P( default=Yes | balance ) = p(Y = 1|X)

(1)

is plotted against the monthly credit card bill (balance) $X$ . The probabilities of the observed values are given by the $0/1$ -Coding of the default variable: if default=Yes we have $p(X)=1$ (green dots) and in case default=No we have $p(X)=0$ (red dots).

import numpy as np
import pandas as pd
import matplotlib.pyplot as plt
import statsmodels.api as sm

# Load data
df = pd.read_csv('Logistic Regression/data/Default.csv', sep=';')

# Add a numerical column for default
df = df.join(pd.get_dummies(df['default'], 
                            prefix='default', 
                            drop_first=True))

# Index of Yes:
i_yes = df.loc[df['default_Yes'] == 1, :].index

# Random set of No:
i_no = df.loc[df['default_Yes'] == 0, :].index
i_no = np.random.choice(i_no, replace=False, size=333)

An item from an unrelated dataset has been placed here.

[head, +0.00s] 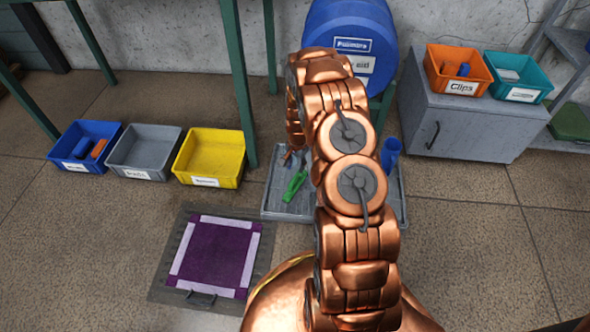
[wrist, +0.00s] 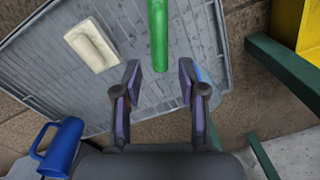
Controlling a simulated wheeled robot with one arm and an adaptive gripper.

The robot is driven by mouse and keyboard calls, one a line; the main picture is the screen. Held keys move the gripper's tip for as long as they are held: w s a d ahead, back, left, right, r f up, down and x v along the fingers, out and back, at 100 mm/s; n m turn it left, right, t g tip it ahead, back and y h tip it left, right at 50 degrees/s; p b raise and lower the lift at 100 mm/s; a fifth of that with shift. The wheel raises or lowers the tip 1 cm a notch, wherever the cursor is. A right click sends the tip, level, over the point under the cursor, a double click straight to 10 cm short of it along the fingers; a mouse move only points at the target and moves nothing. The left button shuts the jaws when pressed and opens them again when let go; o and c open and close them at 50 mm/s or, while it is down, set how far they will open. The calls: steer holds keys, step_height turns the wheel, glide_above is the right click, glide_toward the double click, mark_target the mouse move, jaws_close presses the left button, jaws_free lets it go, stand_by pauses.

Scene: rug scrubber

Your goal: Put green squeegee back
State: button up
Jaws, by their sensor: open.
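The green squeegee (head: 295,186) lies on the grey ridged tray (head: 275,207) on the floor. In the wrist view its green handle (wrist: 157,30) comes in from the top edge and ends just ahead of the gap between my fingers; its other end is out of frame. My gripper (wrist: 160,76) is open and empty, over the tray (wrist: 60,62). In the head view my arm hides much of the tray, and my gripper shows only partly beyond the squeegee.
A cream block (wrist: 92,45) lies on the tray. A blue mug (head: 390,155) stands at the tray's right. Blue (head: 85,147), grey (head: 143,152) and yellow (head: 210,158) bins stand left, beside a green table leg (head: 240,85). A purple rug (head: 213,255) lies in front.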

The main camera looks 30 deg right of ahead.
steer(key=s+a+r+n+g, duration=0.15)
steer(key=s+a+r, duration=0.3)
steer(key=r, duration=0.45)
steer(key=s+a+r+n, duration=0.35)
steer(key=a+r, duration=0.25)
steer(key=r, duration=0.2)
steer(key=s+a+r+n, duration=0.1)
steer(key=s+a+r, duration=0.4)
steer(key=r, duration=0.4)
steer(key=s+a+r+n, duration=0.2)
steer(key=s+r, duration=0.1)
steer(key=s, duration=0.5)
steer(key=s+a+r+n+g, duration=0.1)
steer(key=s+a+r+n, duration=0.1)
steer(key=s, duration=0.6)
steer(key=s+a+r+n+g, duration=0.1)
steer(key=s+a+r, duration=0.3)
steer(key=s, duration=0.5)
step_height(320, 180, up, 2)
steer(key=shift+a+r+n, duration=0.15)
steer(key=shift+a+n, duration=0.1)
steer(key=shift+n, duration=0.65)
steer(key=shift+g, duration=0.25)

# Fit Linear Model, only including the selection of no
i_ = np.concatenate((i_no, i_yes))
x = df.iloc[i_]['balance']
y = df.iloc[i_]['default_Yes']

x_sm = sm.add_constant(x)
model = sm.OLS(y, x_sm).fit()

# Find the predicted values
x_pred = x.sort_values()
y_pred = model.predict(sm.add_constant(x_pred))

""" Plot """
# Create Figure and subplots
fig = plt.figure(figsize=(7, 4))
ax = fig.add_subplot(111)
# Plot datapoints
plt.plot(df.iloc[i_yes]['balance'], df.iloc[i_yes]['default_Yes'],
         'or', alpha=0.5, label='Default=Yes')
plt.plot(df.iloc[i_no]['balance'], df.iloc[i_no]['default_Yes'], 
         'og', alpha=0.5, label='Default=No')
# Plot fit
plt.plot(x_pred, y_pred, 'b-', label='Linear Regression')
# Labels and limits
ax.set_xlabel('Balance')
ax.set_ylabel('Probability for Default')
ax.set_ylim(-0.1, 1.1)
plt.legend()

plt.show()

# Define t and p
t = np.arange(-7, 7, 0.1)
p = []
for i in range(len(t)):
    p.append(np.exp(t[i]) / (1 + np.exp(t[i])))

# Plot graph
# Create Figure and subplots
fig = plt.figure(figsize=(7, 4))
ax = fig.add_subplot(111)
plt.plot(t, p, 'r-')
plt.grid(True)
plt.xlabel('t')
plt.ylabel('p')
plt.show()

Note that the linear function of the model returns negative values for low balance and values greater than 1 for high balance. These values are not interpretable as probabilities, since those are bounded between 0 and 1.

Also note that only a part of the data was included. The full data contains many more default = No entries, which would result in a much lower probability for default.

Logistic Regression Example 1.2¶

A simple logistic regression model for the Default data is plotted.

import numpy as np
import pandas as pd
import matplotlib.pyplot as plt
import statsmodels.api as sm

# Load data
df = pd.read_csv('Logistic Regression/data/Default.csv', sep=';')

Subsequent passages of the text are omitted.